In 2004, the telco Bharti Hexacom Limited filed its income tax returns declaring nil income. When these returns were processed by the IT Department, the authority noted that an amount of Rs. 11.88 crores which was paid as a license fee had been listed by the company as a revenue expense. The IT department argued that the license fee which was being claimed as a revenue expense, should instead be spread over the remainder of the license period (which was 12 years at the time of the conflict). Accordingly, the IT department said that an amount of 99.06 lakh was allowed as a deduction under section 35abb of the Income Tax Act but the remaining amount of Rs. 10.89 crore should be added back to the income of Bharti Hexacon. 

This case was heard by the Commissioner of Income Tax (Appeal), who sided with Bharti Hexacom, stating that license fees would be classified as revenue expense. Then, the case went to the Delhi High Court which held that the fee paid before that had been paid or was payable for the period up to 31 July 1999 should be treated as a capital expense and the balance amount payable on or after that date should be treated as a revenue expense. 

What is the difference between revenue and capital expenditure?

Revenue expense (OPEX) is the cost incurred by a business during the course of operations and does not typically boost the profit generation capacity of the business. Some revenue expenditures include rent, and salaries. On the other hand, capital expense (CAPEX) is the money spent to acquire, maintain or upgrade long-term assets. These expenses include the purchase of tangible assets like a plant and equipment or a plot of land for the business. 

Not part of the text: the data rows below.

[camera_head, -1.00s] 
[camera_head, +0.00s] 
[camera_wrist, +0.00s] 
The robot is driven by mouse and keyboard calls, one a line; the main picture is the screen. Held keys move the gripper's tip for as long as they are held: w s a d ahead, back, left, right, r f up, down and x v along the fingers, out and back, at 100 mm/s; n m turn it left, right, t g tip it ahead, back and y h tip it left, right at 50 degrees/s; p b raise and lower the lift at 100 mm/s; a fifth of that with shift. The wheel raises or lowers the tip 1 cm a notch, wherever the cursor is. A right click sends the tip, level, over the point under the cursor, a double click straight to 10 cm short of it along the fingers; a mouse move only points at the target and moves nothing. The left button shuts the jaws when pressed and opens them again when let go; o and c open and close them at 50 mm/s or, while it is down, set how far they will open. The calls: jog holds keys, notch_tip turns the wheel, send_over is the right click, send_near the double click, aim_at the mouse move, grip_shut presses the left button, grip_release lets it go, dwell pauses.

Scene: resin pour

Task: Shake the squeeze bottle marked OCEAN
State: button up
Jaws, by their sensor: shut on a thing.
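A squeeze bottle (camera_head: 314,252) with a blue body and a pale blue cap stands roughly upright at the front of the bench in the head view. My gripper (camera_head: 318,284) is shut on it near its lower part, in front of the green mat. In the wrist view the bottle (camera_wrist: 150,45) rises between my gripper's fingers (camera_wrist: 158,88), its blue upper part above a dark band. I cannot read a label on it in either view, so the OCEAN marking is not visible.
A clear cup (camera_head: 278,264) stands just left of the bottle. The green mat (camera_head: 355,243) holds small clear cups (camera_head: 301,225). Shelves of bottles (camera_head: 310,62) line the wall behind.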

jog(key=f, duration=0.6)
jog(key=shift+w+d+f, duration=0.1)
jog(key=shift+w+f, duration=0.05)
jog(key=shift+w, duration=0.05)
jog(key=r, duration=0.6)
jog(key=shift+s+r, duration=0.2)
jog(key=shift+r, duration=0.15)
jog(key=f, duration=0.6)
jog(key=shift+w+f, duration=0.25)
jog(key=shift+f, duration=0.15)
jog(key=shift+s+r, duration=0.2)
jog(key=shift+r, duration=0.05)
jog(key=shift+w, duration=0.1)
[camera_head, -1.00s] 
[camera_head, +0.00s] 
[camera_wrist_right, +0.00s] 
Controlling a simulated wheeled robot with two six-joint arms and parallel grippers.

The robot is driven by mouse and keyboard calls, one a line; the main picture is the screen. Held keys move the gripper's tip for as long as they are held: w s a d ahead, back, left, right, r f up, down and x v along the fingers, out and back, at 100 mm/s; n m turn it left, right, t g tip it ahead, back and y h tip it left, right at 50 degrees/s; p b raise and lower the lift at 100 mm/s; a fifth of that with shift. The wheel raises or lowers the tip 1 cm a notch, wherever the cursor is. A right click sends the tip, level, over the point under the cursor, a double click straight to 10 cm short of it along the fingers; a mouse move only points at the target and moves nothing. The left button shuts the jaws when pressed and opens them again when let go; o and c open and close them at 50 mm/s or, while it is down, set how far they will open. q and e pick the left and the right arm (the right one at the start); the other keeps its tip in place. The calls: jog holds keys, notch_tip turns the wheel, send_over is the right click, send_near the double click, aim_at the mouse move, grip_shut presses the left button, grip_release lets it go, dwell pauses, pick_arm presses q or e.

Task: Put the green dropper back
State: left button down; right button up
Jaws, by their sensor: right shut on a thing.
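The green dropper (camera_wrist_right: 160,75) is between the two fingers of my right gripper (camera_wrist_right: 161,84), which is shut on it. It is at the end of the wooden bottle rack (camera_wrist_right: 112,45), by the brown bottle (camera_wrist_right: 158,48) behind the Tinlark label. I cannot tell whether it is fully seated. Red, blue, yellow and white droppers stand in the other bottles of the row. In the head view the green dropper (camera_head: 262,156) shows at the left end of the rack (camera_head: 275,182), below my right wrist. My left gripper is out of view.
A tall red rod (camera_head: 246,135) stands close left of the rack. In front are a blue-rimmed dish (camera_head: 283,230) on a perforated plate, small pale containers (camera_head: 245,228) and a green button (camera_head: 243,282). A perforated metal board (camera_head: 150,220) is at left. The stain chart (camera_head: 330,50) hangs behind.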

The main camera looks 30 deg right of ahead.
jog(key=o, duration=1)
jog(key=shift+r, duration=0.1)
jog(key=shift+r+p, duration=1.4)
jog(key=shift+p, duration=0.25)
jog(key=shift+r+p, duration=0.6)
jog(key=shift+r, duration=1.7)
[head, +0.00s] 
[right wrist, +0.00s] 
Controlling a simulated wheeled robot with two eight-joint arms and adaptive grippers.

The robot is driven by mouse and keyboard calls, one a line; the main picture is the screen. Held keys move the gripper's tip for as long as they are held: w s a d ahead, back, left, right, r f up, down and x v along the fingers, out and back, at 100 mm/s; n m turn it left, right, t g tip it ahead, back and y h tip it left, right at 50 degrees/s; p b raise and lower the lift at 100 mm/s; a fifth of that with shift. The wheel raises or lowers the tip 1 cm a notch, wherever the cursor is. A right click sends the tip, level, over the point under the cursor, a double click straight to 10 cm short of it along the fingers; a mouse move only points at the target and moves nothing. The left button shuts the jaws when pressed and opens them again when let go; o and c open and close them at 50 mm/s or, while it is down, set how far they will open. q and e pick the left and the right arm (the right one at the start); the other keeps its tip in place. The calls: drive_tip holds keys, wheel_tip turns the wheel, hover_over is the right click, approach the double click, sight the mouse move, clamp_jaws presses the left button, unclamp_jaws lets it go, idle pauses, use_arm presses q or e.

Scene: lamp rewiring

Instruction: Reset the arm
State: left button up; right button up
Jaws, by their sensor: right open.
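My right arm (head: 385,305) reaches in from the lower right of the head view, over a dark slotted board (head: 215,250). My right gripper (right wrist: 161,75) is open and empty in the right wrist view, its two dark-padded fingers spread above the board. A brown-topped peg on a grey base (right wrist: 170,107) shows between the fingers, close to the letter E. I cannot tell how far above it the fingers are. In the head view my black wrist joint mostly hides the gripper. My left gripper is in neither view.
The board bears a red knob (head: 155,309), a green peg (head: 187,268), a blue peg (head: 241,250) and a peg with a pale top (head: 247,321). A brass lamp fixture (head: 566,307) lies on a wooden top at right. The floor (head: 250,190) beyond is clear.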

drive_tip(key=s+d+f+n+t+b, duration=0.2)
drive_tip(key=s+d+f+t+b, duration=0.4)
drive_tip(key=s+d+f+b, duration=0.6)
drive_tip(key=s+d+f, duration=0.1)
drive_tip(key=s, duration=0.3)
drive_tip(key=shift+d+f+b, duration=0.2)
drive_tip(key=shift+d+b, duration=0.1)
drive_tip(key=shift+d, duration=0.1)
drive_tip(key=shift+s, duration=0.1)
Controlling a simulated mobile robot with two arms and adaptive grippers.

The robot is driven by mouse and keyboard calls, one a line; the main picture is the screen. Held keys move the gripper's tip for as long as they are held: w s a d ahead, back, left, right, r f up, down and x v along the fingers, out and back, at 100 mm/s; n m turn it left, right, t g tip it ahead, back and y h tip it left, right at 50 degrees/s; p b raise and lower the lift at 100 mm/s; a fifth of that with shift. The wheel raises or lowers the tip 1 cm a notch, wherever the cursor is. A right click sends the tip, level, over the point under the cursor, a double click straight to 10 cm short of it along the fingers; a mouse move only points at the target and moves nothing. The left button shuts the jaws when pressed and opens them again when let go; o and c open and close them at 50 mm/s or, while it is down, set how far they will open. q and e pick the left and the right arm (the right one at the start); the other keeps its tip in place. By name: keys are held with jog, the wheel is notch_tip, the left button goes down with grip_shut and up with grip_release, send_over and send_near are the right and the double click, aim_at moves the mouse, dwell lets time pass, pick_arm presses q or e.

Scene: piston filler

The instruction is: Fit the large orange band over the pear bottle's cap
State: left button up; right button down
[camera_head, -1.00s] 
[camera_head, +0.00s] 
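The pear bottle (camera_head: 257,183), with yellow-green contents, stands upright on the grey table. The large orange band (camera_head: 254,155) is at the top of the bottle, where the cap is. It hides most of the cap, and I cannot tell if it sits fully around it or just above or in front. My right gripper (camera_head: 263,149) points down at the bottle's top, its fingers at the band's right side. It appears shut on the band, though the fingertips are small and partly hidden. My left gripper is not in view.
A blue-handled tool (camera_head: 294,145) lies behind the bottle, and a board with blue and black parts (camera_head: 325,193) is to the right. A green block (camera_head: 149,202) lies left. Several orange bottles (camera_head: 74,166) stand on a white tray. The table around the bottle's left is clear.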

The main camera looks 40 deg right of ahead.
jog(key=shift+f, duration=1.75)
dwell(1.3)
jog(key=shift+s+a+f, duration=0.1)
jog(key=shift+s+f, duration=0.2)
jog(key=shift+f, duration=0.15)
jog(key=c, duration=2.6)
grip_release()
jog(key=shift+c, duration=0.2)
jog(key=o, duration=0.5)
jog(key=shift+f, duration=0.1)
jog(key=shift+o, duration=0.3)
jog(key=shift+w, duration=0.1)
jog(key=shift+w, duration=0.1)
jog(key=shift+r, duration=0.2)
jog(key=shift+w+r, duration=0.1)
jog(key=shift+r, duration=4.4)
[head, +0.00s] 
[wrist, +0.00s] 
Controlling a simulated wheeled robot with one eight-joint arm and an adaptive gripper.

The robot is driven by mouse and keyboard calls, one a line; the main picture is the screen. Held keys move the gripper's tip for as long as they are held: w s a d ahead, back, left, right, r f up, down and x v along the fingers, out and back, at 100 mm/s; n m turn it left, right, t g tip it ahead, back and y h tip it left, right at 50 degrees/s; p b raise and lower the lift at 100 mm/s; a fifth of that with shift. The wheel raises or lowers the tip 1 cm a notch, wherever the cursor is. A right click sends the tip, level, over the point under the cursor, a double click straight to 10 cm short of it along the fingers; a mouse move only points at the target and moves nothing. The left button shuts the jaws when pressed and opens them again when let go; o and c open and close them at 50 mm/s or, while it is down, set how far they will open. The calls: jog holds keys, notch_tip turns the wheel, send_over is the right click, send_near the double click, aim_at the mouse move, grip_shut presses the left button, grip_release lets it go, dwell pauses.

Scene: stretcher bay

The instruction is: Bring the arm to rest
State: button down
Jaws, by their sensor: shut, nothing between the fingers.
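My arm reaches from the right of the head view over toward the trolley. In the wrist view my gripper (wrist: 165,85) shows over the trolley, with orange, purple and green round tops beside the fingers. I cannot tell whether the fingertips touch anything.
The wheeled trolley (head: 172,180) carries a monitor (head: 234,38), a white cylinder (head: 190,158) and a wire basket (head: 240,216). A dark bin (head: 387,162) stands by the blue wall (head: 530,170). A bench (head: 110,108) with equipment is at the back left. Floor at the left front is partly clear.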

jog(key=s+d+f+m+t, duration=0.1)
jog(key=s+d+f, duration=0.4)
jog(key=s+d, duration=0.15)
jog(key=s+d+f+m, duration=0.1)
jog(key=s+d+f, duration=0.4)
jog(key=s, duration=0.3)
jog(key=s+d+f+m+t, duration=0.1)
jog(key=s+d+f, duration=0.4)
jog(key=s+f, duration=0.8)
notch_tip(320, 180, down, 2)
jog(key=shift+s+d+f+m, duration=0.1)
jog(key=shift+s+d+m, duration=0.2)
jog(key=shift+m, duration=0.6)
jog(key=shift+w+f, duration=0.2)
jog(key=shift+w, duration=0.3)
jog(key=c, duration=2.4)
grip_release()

Revenue expenses are generally fully deductible from taxable income in the year they are incurred, while capital expenditures are not. When the Commissioner of Income Tax (Appeal) had heard the case initially, it had classified license fee as a revenue expense under Section 37 of the Income Tax Act. 

Why does this matter?

With the Supreme Court’s saying that license fees are a part of capital expenditure, telcos would have to look at years worth of tax records (starting from 1999) and make the necessary payments

“The various telecom operators who have incurred substantial expenses to obtain [a] licence will have to revisit the position taken with respect to the deductibility of the expense. The disallowance of the expenses would adversely impact the companies which are already suffering [a] huge loss,” Mihir Gandhi, partner, tax and regulatory services at the network of accounting, tax and advisory firms BDO India told MediaNama. 

Details of the Supreme Court’s judgment: 

The Supreme Court said that the determinative test to identify whether an expense structured in the form of installments (like the license fee)  is capital or revenue in nature would be to see whether it, “relates to the acquisition or expansion of a capital asset, or by contrast, relates to the working of an asset to produce profits,” and whether the payment towards the acquisition of a capital asset has been sliced into smaller parts simply for the sake of convenience. 

The court held that both the entry fee and the annual license fee relate to a single purpose, that is, the acquisition of the right to carry on a telecom business. “This right being in the nature of a capital asset, any payment(s) made towards the acquisition of the right, whether in lump-sum or in annual installments dependent on the AGR, would be in the nature of capital disbursement(s),” it explained. 

Unlike the Delhi High Court’s suggestion of breaking the license fee into both revenue (yearly fee) and capital expense (entry fee), the Supreme Court said that the nature of the two payments would only be different if there was “no nexus with the original obligation” of the license holder. “A single transaction [the license fee] cannot be split up, in an artificial manner into a capital payment and revenue payments by simply considering the mode of payment,” it held, explaining that both payments relate to the same obligation— payment of license fee as consideration for the right to establish, maintain and operate telecommunication services as a composite whole.